Certains bureaucrates américains continuent à œuvrer en coulisses pour m’empêcher de voyager, comme l’a révélé le courriel d’un employé de l’ambassade américaine à Nouakchott qui a fuité. Au nom de quoi agissent-ils ? Cela ne devrait pas exister en démocratie.
Je suis allé en Angleterre il y a deux mois. C’était mon premier voyage en Europe depuis ma libération. Un homme m’a demandé d’où je venais. Il nous a triés, les Européens et les Américains d’un côté, les Indiens et les Africains de l’autre.

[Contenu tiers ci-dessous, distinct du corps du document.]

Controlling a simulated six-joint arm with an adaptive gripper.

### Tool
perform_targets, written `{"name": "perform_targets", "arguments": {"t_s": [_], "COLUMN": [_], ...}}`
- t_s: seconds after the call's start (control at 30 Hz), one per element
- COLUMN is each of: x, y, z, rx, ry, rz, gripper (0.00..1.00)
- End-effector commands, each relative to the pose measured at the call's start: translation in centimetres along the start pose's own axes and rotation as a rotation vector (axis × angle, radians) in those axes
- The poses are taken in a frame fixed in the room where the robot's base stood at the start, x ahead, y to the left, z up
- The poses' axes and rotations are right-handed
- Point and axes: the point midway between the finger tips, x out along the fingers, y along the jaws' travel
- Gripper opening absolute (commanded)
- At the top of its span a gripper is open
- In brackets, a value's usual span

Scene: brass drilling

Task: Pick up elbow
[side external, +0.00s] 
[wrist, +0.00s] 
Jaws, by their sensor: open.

Puis nous avons été interrogés.
Dans cent ans, nous jugerons cette discrimination basée sur le lieu de naissance comme nous jugeons l’esclavage aujourd’hui. On me parle souvent de la xénophobie post-11 Septembre. Mais ça existait déjà avant ! Je la subissais à chaque fois que j’allais en Allemagne, par exemple [en 1988, à l’âge de 18 ans, Slahi a obtenu une bourse pour étudier à Duisbourg, NDLR].
Aujourd’hui, quels sont vos projets ?
Mon roman, The Actual True Story of Ahmed and Zarga, est paru cette année. J’apprends le néerlandais parce que j’ai écrit une pièce de théâtre, Freedom, qui est actuellement jouée aux Pays-Bas, où j’espère bientôt aller.
J’ai acheté une maison à Nouakchott avec les droits du film Désigné coupable. Et je continue mon combat pour la démocratie et l’État de droit. Beaucoup d’ex-détenus ont choisi le silence. Pas moi.